What the task asks: Of all the lines in the material, how many include the word "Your"? Reply with the number alone.

[Records of robot episodes]
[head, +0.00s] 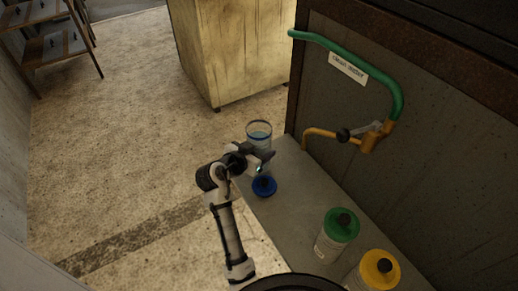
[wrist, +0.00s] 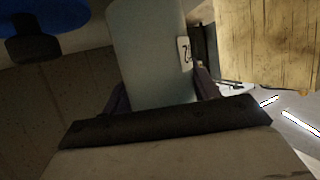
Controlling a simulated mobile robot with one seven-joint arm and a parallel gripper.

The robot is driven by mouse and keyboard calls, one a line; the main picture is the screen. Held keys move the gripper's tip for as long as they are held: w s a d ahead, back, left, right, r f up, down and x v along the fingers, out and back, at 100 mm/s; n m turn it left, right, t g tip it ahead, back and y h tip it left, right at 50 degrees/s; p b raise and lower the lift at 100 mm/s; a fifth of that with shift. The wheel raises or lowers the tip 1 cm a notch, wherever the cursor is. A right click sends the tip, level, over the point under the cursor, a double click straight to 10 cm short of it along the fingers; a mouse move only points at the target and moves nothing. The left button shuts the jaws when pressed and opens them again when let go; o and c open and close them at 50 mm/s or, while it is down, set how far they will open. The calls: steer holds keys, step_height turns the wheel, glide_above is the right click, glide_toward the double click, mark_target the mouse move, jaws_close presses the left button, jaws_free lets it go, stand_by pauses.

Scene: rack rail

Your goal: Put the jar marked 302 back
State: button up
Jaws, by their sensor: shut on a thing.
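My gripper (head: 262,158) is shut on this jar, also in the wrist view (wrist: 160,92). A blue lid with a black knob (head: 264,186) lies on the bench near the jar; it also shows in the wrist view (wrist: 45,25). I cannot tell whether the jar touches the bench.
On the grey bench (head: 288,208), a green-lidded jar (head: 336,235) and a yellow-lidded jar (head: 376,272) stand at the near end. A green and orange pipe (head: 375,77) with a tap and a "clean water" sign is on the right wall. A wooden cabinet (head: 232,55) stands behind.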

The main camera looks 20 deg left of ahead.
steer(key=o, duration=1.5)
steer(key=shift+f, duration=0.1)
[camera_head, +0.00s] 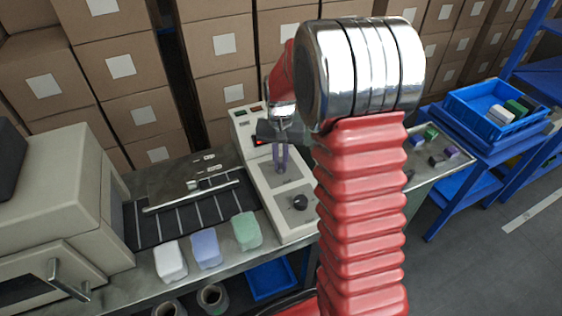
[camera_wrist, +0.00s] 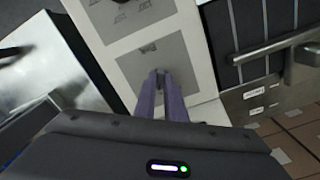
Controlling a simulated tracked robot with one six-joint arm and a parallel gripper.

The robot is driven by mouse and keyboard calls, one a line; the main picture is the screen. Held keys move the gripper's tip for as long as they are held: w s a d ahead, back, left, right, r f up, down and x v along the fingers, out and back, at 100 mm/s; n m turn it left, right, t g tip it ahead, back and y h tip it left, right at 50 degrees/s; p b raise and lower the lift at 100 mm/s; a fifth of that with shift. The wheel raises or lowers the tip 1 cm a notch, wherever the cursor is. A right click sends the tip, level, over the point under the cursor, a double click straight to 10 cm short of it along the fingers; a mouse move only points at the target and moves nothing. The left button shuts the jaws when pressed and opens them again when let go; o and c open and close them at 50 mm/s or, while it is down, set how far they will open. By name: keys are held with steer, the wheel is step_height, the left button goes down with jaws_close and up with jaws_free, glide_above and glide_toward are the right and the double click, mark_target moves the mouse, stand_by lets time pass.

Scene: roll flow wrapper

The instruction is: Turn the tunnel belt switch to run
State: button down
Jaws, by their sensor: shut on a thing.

---

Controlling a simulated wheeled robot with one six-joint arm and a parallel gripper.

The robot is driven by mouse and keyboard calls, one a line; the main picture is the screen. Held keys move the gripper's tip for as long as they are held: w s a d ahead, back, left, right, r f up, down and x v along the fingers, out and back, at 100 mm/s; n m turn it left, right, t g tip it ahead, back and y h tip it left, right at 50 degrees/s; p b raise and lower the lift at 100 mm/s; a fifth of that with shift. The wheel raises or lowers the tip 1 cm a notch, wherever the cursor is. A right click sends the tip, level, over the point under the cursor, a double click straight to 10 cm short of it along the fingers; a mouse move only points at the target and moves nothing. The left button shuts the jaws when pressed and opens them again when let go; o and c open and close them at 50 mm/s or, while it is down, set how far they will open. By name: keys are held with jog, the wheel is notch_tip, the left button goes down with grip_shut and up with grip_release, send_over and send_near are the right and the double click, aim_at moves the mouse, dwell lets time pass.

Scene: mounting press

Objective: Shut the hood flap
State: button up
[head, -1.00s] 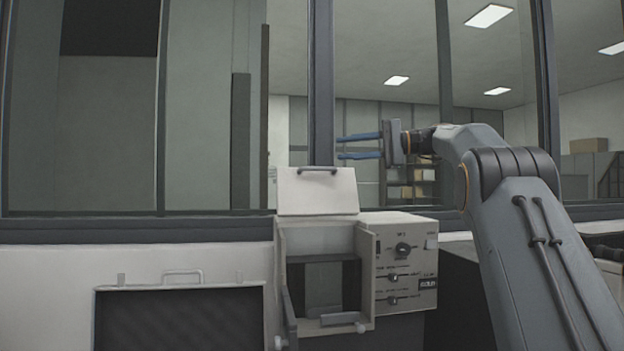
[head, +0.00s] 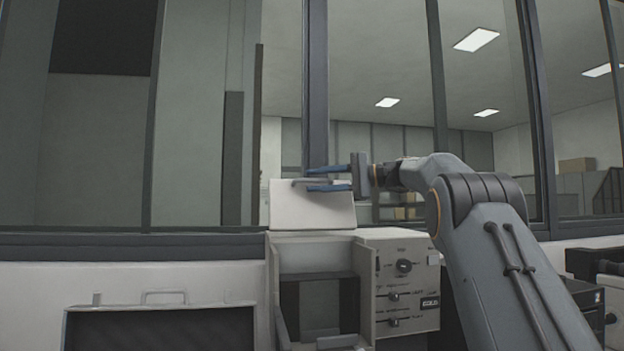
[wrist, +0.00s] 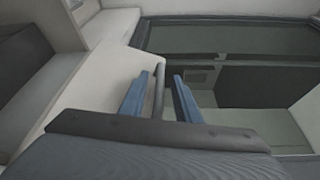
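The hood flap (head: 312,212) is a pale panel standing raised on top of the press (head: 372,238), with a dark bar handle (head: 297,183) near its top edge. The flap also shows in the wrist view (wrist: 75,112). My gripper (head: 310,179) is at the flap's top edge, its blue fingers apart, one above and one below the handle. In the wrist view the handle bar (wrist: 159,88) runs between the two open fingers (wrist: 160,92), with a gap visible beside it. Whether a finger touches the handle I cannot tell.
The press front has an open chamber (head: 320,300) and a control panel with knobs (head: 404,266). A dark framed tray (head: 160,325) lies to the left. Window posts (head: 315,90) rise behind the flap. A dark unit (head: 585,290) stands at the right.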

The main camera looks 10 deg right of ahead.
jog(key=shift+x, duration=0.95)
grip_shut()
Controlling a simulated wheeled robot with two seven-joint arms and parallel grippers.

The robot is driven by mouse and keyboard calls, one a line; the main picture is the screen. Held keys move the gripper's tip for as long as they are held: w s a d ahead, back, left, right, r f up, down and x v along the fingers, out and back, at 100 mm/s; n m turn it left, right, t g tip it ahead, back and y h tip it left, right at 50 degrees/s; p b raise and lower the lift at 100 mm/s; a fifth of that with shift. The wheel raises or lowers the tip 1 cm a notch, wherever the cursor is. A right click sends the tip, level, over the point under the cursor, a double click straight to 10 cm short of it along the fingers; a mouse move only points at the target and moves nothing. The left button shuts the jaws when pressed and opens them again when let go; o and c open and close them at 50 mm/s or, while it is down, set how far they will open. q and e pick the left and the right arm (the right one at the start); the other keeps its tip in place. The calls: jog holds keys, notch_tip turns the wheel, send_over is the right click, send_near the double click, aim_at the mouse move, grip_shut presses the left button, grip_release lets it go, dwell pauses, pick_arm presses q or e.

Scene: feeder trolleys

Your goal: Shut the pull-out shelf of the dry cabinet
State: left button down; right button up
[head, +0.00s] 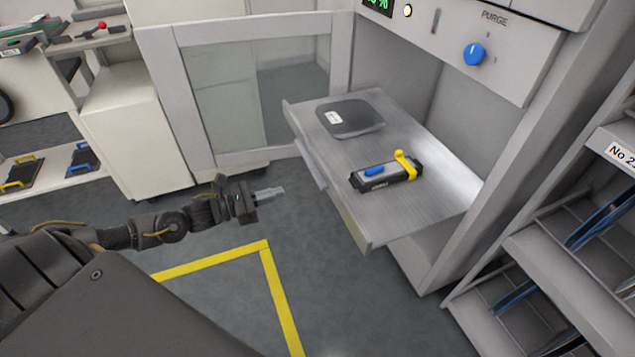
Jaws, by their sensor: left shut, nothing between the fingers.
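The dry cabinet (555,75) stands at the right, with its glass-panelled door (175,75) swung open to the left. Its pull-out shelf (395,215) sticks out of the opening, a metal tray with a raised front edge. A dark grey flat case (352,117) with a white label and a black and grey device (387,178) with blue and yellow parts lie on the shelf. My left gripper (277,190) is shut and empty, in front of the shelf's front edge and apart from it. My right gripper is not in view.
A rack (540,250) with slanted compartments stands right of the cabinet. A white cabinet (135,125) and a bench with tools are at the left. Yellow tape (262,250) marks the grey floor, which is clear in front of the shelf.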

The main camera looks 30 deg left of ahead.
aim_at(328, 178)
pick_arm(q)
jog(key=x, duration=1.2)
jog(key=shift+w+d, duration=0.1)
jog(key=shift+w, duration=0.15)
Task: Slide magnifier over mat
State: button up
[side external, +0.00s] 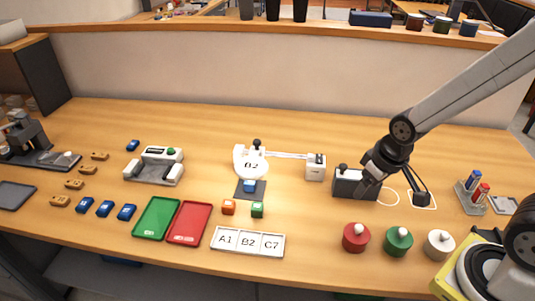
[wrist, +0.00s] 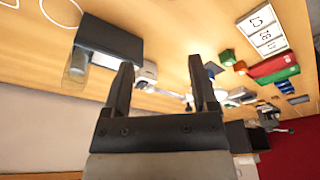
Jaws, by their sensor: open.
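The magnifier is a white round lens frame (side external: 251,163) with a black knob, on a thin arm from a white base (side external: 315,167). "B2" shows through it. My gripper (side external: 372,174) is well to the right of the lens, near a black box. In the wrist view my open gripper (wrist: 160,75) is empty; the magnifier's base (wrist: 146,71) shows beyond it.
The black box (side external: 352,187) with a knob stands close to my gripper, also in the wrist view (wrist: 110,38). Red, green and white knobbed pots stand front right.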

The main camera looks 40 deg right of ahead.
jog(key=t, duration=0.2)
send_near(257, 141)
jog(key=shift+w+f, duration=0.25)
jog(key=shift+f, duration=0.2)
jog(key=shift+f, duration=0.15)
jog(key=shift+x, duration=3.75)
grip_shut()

Solution to the exercise: 2